The Apollo And The Savoy
Fitzgerald's path to stardom began on the 21st of November 1934, when she debuted at age 17 in one of the earliest Amateur Nights at the Apollo Theater. She had intended to go on stage and dance, but she was intimidated by a local dance duo called the Edwards Sisters and opted to sing instead. Performing in the style of Connee Boswell, she sang Judy and The Object of My Affection and won first prize. She won the chance to perform at the Apollo for a week but, seemingly because of her disheveled appearance, the theater never gave her that part of her prize. In January 1935, she won the chance to perform for a week with the Tiny Bradshaw band at the Harlem Opera House. Later that year, she was introduced to drummer and bandleader Chick Webb by Bardu Ali. Although Webb was reluctant to sign her because she was gawky and unkempt, a diamond in the rough, after some convincing by Ali, Webb offered Fitzgerald the opportunity to test with his band at a dance at Yale University. Met with approval by both audiences and her fellow musicians, Fitzgerald was asked to join Webb's orchestra and gained acclaim as part of the group's performances at Harlem's Savoy Ballroom. She recorded several hit songs, including Love and Kisses and If You Can't Sing It You'll Have to Swing It Mr. Paganini. However, it was Fitzgerald's 1938 version of the nursery rhyme, A-Tisket, A-Tasket, a song she co-wrote, that brought Fitzgerald public acclaim. A-Tisket, A-Tasket became a major hit on the radio and was also one of the biggest-selling records of the decade. Webb died of spinal tuberculosis on the 16th of June 1939, and his band was renamed Ella Fitzgerald and Her Famous Orchestra, with Fitzgerald taking on the role of bandleader. Fitzgerald and the band recorded for Decca and appeared at the Roseland Ballroom, where they received national exposure on NBC radio broadcasts. She recorded nearly 150 songs with Webb's orchestra between 1935 and 1942. In addition to her work with Webb, Fitzgerald performed and recorded with the Benny Goodman Orchestra. She had her own side project, too, known as Ella Fitzgerald and Her Savoy Eight. In 1942, with increasing dissent and money concerns in the band, Fitzgerald started to work as lead singer with The Three Keys, and in July, her band played their last concert at Earl Theatre in Philadelphia.
Common questions
When and where was Ella Fitzgerald born?
Ella Fitzgerald was born on the 25th of April 1917 in Newport News, Virginia. Her parents were William Ashland Fitzgerald and Temperance Fitzgerald, and the family lived in the East End section of Newport News for at least two and a half years after her birth.

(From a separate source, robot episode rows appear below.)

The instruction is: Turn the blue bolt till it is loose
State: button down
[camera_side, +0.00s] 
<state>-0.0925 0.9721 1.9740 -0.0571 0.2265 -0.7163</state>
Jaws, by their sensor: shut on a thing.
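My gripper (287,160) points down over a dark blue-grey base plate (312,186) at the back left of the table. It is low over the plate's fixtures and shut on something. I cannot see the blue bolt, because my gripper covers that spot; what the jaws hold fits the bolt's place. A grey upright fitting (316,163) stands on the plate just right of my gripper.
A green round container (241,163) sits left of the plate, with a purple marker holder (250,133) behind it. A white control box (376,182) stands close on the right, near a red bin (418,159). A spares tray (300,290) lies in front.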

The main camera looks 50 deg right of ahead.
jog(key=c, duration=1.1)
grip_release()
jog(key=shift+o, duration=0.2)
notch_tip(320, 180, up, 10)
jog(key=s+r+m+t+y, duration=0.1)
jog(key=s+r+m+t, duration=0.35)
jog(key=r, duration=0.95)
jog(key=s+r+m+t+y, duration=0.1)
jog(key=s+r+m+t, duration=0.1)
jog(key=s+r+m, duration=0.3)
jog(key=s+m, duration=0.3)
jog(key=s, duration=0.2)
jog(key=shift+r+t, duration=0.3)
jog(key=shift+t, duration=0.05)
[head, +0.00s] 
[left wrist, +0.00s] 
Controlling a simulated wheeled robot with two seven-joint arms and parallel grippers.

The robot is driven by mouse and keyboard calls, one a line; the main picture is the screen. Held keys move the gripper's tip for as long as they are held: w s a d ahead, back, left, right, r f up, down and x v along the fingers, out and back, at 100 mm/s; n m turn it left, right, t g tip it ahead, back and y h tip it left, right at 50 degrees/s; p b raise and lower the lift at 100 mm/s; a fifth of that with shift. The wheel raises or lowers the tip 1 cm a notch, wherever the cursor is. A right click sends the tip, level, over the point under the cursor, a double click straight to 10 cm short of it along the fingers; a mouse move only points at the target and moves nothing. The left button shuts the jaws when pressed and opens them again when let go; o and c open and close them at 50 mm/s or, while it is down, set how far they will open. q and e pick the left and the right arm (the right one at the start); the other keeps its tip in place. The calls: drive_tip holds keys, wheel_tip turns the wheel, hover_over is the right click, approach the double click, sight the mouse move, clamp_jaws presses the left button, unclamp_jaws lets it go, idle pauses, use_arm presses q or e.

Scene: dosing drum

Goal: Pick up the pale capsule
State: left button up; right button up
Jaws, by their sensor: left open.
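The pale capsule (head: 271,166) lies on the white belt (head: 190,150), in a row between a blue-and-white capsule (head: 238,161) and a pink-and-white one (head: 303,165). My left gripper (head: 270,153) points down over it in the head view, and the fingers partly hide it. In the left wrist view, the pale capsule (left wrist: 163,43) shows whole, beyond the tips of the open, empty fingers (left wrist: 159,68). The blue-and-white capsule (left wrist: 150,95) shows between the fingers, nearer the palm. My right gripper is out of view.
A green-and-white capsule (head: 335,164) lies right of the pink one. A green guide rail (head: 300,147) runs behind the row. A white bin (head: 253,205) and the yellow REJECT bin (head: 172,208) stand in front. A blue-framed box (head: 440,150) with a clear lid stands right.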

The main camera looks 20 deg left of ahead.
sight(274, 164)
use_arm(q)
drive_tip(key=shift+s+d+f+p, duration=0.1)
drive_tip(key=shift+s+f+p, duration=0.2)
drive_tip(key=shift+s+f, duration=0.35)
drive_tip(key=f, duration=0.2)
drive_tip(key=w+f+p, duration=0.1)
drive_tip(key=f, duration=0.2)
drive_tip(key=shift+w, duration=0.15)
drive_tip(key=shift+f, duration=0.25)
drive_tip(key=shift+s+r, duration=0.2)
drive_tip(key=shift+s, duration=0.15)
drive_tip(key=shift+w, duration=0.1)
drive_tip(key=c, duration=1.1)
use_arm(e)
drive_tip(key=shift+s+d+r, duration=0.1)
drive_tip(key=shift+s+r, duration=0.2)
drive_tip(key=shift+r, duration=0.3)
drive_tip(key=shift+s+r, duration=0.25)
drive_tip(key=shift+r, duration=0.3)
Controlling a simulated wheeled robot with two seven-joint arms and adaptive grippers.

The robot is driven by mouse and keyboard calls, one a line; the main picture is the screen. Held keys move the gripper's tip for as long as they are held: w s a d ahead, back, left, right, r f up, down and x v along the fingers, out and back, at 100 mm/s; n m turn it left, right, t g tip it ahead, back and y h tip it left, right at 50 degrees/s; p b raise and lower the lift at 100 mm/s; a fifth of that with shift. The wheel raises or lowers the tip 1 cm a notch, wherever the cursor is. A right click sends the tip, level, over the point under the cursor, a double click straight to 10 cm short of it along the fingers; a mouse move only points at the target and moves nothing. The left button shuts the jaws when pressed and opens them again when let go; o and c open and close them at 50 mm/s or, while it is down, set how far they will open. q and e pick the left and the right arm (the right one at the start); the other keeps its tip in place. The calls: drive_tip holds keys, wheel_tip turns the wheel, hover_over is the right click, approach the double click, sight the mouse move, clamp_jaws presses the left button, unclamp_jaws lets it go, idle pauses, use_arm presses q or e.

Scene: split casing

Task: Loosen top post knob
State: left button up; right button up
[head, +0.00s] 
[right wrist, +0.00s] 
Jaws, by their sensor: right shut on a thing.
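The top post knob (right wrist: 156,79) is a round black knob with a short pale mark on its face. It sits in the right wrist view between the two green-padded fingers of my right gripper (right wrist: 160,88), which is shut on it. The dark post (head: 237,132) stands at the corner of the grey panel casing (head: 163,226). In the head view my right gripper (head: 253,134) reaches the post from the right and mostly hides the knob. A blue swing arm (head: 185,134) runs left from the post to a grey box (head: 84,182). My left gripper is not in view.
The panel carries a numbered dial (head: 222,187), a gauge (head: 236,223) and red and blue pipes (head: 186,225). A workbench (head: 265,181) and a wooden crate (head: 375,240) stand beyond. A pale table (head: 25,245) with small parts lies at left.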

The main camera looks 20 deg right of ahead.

How did Ella Fitzgerald start her music career?
Ella Fitzgerald began her music career on the 21st of November 1934 when she won an amateur night at the Apollo Theater at age 17. She originally intended to dance but sang instead and won first prize, which led to her joining Chick Webb's orchestra in 1935.
What major racial discrimination incident did Ella Fitzgerald experience in 1954?
Ella Fitzgerald and her entourage were ordered to leave a Pan-American Airlines flight from Honolulu to Australia in 1954 due to racial discrimination. They were stranded in Honolulu for three days before flying to Sydney, and they won a civil suit for racial discrimination against Pan-Am in January 1956.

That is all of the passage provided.